Psychopathy, Politics and The New World Order
Global Research, May 09, 2013
Url of this article:
http://www.globalresearch.ca/psychopathy-politics-and-the-new-world-order/5334458
http://www.globalresearch.ca/psychopathy-politics-and-the-new-world-order/5334458
When
attempting to analyse what is happening in the world, it is important
to appreciate past economic, social and political processes that led us
to where we are today. Understanding the tectonic plates of history that
led certain countries towards fascism, communism or capitalist liberal
democracy, for example, is essential (1) (2).
At
the same time, however, it can become easy for us to push aside the
individual as we focus on theoretical perspectives that refer to the
‘underlying logic of capitalism’ or some other notion that draws heavily
on theory.
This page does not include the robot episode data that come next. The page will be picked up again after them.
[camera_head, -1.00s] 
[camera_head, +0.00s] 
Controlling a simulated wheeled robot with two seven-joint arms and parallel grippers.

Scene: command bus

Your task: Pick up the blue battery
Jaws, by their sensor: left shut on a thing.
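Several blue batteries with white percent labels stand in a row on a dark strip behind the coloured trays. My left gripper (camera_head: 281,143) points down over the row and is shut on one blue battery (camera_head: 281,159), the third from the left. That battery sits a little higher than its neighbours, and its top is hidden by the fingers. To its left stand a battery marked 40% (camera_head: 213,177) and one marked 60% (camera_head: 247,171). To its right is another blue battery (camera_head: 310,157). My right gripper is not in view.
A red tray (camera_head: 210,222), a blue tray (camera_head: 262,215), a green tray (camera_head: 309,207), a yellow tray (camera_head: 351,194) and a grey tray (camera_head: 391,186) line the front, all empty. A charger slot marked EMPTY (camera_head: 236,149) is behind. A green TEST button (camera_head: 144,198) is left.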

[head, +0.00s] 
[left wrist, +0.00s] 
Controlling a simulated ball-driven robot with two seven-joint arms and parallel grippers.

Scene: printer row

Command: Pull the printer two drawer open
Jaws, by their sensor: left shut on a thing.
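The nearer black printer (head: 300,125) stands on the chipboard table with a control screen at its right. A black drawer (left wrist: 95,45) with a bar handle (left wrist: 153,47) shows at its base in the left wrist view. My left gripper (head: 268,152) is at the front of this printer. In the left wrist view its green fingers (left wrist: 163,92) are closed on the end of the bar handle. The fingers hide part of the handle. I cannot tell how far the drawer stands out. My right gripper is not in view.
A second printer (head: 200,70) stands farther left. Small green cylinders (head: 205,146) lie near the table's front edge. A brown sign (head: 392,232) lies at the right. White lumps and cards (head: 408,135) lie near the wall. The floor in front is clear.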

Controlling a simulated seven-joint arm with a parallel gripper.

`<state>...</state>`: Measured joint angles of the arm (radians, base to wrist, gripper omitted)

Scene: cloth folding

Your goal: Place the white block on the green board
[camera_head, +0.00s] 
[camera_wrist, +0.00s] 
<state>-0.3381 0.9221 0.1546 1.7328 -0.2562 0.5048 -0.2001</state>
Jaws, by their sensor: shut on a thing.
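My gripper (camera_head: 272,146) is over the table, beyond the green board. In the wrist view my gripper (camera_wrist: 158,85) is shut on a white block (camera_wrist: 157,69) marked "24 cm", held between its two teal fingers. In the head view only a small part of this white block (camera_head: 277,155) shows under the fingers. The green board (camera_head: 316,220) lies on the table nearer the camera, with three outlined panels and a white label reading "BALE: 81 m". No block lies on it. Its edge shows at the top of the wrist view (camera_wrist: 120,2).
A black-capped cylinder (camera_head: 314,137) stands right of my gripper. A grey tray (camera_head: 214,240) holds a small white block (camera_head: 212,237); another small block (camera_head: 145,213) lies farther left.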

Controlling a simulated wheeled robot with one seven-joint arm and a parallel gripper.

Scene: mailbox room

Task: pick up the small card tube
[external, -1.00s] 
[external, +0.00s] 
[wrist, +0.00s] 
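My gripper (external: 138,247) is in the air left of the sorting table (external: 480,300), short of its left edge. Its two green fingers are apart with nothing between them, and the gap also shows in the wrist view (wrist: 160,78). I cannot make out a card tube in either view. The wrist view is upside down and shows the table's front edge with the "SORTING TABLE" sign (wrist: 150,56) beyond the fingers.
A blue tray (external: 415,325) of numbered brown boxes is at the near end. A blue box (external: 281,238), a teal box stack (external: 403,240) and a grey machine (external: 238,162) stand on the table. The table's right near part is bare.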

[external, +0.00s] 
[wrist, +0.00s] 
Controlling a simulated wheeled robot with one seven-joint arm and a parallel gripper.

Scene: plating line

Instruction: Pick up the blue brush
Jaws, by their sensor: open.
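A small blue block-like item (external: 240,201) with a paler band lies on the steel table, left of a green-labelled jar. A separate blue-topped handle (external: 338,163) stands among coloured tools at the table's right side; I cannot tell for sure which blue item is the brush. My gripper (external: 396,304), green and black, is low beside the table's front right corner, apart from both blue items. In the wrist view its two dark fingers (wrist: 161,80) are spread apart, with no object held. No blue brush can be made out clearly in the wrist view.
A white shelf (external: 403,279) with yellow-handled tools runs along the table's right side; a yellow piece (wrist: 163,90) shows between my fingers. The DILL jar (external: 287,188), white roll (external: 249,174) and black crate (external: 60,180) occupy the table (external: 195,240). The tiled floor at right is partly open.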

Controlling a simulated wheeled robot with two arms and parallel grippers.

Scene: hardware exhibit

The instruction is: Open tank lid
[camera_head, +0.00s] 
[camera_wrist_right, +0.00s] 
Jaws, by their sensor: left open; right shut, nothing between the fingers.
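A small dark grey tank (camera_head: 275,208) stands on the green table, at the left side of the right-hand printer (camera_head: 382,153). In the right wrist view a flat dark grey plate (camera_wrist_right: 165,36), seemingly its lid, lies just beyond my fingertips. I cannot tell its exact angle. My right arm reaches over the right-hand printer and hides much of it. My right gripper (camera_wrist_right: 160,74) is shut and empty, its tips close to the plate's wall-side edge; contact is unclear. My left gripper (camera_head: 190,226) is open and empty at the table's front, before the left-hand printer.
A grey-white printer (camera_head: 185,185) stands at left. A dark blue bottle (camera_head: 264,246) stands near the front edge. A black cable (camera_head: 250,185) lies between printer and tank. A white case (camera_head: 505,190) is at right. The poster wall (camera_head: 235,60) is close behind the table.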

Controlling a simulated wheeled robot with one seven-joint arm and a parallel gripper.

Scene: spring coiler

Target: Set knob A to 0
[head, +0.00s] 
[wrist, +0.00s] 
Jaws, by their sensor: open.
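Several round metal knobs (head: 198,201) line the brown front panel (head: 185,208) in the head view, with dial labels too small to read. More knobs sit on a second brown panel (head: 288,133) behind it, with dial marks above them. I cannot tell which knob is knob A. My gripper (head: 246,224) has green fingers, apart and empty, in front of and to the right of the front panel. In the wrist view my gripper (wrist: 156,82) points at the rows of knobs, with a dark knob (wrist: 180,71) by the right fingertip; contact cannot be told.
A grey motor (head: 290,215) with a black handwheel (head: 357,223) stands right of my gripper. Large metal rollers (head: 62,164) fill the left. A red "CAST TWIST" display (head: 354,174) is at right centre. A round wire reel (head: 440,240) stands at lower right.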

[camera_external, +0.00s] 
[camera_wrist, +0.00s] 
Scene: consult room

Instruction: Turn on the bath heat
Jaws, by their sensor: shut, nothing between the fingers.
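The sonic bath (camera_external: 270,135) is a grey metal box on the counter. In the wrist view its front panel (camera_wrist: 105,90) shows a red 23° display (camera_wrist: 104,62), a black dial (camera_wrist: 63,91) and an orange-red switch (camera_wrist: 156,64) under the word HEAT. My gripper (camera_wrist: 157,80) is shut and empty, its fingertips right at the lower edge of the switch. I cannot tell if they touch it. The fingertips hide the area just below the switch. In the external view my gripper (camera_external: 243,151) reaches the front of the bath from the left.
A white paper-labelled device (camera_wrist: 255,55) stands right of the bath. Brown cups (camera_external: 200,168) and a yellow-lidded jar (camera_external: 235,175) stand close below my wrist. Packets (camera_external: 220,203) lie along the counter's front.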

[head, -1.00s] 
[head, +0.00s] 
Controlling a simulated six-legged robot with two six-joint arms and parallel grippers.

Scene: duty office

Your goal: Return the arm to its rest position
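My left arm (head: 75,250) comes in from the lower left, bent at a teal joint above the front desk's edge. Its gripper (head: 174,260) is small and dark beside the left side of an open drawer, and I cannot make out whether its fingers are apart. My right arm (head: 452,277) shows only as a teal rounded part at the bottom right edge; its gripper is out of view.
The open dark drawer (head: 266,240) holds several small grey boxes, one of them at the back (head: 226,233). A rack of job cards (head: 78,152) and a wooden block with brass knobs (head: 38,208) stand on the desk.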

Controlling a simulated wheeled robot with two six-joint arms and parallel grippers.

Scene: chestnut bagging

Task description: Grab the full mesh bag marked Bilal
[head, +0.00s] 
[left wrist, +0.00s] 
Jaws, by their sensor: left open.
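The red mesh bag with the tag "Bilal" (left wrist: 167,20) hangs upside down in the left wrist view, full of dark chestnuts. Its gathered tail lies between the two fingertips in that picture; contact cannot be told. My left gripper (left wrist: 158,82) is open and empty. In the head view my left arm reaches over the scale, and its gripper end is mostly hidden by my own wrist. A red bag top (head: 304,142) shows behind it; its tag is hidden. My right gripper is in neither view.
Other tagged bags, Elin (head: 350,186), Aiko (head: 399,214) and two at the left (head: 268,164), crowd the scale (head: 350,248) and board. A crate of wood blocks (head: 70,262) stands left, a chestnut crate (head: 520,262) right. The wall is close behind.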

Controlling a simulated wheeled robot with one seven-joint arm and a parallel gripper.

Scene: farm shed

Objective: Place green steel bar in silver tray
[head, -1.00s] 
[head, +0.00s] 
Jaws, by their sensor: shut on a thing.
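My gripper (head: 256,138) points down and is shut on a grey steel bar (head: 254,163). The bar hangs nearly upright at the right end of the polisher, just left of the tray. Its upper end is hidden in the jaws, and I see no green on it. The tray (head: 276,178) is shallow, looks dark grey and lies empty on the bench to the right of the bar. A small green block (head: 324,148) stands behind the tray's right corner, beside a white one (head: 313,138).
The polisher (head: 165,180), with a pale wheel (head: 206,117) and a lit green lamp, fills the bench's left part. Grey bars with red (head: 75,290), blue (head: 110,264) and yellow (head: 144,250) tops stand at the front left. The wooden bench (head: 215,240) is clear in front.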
It can get to the point where individual motive or intent
(agency) is airbrushed from the narrative because human action is deemed
to have been shaped by the dead weight of history or forces beyond our
control.
While not wishing to
understate the role that such constraints have on human action, I wish
to draw attention to researcher Stefan Verstappen who provides valuable
insight into how individual agency has shaped and continues to shape
society (3).
While Machiavellianism has
long been associated with politics and public conduct, Verstappen shifts
focus somewhat by arguing that people with psychopathic personalities
have for thousands of years tended to grasp power and impose their views
and deeds on the rest of us. In order to get power, he concludes that
people cheat, kill or lie their way to the top. Whether it has been due
to the butchery or lies of royalty, religious leaders, politicians or
corporate oligarchs, nice guys have tended to finish last.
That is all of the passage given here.